Pick every line from the data that holds the word "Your".
--- START OF Input material ---
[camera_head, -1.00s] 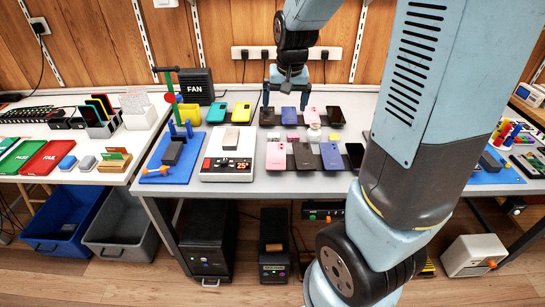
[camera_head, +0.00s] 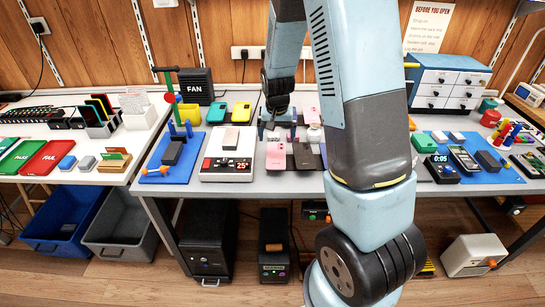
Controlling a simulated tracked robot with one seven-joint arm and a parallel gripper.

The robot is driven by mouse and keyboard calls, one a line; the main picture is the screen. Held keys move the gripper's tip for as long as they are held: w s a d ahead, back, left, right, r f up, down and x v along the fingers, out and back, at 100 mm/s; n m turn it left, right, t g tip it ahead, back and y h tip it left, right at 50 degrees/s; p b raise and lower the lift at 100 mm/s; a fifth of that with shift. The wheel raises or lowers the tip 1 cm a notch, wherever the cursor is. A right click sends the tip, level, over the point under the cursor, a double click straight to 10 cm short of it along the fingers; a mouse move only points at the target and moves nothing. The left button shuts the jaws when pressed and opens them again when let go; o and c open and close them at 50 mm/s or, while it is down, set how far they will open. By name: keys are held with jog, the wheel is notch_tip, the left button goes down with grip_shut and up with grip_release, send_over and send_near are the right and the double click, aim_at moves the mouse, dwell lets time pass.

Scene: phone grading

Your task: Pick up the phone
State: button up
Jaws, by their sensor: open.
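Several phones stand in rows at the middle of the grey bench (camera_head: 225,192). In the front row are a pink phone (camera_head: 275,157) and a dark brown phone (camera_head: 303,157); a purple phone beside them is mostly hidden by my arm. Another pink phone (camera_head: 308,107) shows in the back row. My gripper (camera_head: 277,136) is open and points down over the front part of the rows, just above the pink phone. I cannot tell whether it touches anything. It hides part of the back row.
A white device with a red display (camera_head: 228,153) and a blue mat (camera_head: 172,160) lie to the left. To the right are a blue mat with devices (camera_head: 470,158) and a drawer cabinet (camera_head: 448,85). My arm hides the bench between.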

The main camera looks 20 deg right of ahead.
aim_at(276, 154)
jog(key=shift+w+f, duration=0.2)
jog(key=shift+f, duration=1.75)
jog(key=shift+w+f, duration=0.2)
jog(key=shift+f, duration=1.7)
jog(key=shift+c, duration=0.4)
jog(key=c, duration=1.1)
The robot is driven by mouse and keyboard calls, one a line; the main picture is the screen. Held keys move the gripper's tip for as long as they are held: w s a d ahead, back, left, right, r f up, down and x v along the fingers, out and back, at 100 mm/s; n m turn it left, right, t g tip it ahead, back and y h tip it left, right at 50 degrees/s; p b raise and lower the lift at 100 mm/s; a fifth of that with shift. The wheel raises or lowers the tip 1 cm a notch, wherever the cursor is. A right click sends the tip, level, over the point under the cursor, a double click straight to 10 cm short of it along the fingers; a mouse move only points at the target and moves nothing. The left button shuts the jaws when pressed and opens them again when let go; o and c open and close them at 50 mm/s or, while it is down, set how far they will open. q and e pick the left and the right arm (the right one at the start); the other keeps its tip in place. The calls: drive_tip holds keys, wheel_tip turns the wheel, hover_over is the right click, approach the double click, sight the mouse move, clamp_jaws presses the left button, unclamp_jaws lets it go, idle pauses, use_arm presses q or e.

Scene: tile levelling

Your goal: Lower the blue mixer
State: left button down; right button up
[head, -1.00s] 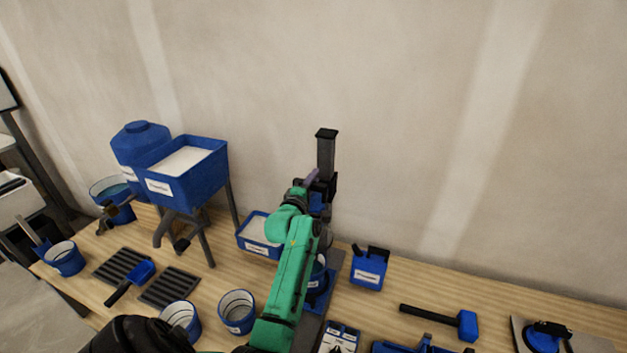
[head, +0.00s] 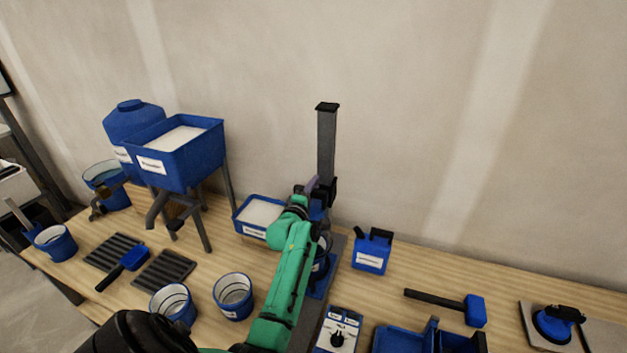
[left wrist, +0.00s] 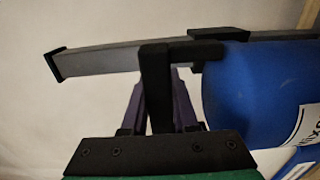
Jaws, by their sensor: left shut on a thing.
--- END OF Input material ---
## Exercise solution:
Your task: Pick up the phone
Your goal: Lower the blue mixer

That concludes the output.